======== The data ========

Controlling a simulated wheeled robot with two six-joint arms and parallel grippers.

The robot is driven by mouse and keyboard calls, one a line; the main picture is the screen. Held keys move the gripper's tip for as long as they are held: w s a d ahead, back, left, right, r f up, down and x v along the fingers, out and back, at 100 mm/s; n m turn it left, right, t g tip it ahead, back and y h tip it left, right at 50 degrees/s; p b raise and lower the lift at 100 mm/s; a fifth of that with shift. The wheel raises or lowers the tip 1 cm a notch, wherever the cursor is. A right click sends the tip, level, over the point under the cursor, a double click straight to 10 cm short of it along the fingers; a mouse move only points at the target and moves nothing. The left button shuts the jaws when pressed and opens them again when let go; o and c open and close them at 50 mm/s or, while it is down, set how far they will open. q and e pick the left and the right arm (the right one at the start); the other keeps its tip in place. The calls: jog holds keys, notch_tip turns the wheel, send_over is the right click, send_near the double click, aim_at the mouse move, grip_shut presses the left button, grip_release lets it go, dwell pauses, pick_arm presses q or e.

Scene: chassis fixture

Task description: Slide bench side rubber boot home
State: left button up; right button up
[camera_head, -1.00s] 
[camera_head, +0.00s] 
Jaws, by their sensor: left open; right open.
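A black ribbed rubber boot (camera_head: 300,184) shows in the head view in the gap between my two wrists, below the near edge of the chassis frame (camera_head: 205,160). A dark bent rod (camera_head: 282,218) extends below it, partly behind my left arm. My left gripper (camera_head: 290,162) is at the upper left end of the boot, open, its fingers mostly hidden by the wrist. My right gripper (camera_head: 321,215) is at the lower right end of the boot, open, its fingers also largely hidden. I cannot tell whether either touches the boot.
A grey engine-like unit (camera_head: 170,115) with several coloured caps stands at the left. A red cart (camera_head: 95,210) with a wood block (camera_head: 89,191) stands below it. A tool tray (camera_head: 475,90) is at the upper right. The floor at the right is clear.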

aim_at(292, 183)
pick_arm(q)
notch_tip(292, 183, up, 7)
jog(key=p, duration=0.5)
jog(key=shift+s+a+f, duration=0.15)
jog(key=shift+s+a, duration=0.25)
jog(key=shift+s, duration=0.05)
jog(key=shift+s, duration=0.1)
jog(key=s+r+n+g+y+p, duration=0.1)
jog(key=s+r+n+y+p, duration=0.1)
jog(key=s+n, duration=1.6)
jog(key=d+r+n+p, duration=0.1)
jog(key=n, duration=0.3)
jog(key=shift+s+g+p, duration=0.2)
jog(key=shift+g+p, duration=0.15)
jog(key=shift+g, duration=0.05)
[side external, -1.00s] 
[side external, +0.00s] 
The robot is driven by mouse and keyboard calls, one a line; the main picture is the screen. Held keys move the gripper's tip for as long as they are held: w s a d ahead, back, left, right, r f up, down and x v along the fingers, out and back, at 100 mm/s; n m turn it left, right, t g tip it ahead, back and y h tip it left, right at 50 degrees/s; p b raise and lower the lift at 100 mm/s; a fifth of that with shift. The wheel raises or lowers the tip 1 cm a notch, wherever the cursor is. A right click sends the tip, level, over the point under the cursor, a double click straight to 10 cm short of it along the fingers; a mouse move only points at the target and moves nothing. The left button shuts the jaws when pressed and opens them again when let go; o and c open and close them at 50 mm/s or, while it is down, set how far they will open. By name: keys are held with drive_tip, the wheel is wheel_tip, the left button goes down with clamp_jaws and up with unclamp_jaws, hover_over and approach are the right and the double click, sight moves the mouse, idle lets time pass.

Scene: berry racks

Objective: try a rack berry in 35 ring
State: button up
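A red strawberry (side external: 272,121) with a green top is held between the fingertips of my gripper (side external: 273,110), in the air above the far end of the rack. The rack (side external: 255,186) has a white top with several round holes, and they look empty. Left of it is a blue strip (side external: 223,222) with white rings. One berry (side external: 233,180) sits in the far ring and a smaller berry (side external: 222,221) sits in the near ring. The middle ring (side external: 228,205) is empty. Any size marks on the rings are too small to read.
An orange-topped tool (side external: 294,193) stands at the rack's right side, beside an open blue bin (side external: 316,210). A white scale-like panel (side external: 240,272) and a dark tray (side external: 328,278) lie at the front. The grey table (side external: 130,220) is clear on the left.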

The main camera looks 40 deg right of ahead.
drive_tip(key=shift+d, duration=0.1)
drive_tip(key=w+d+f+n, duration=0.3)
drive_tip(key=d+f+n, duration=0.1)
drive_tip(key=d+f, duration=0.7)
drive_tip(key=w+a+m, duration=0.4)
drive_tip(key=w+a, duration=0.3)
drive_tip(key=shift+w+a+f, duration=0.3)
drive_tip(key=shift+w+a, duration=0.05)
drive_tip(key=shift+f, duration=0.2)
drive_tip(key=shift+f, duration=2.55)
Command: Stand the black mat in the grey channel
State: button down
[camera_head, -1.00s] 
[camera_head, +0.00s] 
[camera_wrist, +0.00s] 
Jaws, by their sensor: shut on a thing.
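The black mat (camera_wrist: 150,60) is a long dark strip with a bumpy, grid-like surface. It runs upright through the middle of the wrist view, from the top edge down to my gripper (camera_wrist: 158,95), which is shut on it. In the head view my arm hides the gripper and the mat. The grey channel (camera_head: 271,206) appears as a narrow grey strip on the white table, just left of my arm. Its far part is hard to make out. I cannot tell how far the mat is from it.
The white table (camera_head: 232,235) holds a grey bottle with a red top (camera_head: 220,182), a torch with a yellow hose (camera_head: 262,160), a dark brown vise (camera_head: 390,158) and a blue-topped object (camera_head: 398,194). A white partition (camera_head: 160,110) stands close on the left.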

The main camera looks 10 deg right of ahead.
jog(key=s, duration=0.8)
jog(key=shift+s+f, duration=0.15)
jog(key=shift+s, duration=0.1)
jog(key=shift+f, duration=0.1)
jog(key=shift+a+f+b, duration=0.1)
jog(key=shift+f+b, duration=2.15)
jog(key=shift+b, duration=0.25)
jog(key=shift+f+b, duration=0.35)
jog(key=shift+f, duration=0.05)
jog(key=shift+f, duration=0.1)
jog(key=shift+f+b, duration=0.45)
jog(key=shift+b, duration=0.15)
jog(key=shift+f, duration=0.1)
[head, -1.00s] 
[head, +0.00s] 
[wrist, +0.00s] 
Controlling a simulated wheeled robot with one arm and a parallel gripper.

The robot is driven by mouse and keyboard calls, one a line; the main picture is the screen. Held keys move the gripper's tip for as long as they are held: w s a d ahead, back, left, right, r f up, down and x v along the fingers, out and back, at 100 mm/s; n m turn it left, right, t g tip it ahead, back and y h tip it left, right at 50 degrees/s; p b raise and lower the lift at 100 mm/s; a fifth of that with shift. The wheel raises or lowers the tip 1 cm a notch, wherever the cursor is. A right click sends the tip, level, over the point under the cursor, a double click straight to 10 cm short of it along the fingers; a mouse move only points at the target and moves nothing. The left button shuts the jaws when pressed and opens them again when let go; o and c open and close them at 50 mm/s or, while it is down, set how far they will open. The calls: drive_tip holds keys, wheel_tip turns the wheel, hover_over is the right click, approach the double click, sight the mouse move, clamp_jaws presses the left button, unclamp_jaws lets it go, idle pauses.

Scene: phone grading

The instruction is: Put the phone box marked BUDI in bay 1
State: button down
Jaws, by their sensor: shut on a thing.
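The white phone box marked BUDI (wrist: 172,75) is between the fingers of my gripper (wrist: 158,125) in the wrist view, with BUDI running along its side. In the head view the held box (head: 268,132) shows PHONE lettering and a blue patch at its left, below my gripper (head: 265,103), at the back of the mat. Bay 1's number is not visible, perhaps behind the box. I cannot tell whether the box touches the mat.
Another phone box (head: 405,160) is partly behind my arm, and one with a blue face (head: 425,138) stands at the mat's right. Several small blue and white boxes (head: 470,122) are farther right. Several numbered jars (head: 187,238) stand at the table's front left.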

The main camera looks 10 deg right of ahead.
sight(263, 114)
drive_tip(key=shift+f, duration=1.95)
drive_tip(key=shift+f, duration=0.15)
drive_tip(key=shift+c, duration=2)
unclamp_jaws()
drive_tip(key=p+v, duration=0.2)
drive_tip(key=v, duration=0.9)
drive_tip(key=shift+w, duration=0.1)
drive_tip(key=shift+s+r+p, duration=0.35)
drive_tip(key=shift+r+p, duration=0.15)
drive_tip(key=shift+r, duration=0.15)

========

> Instructions to follow
Your reply is one number: how many lines of the records above contain the word "simulated".

> Task response
2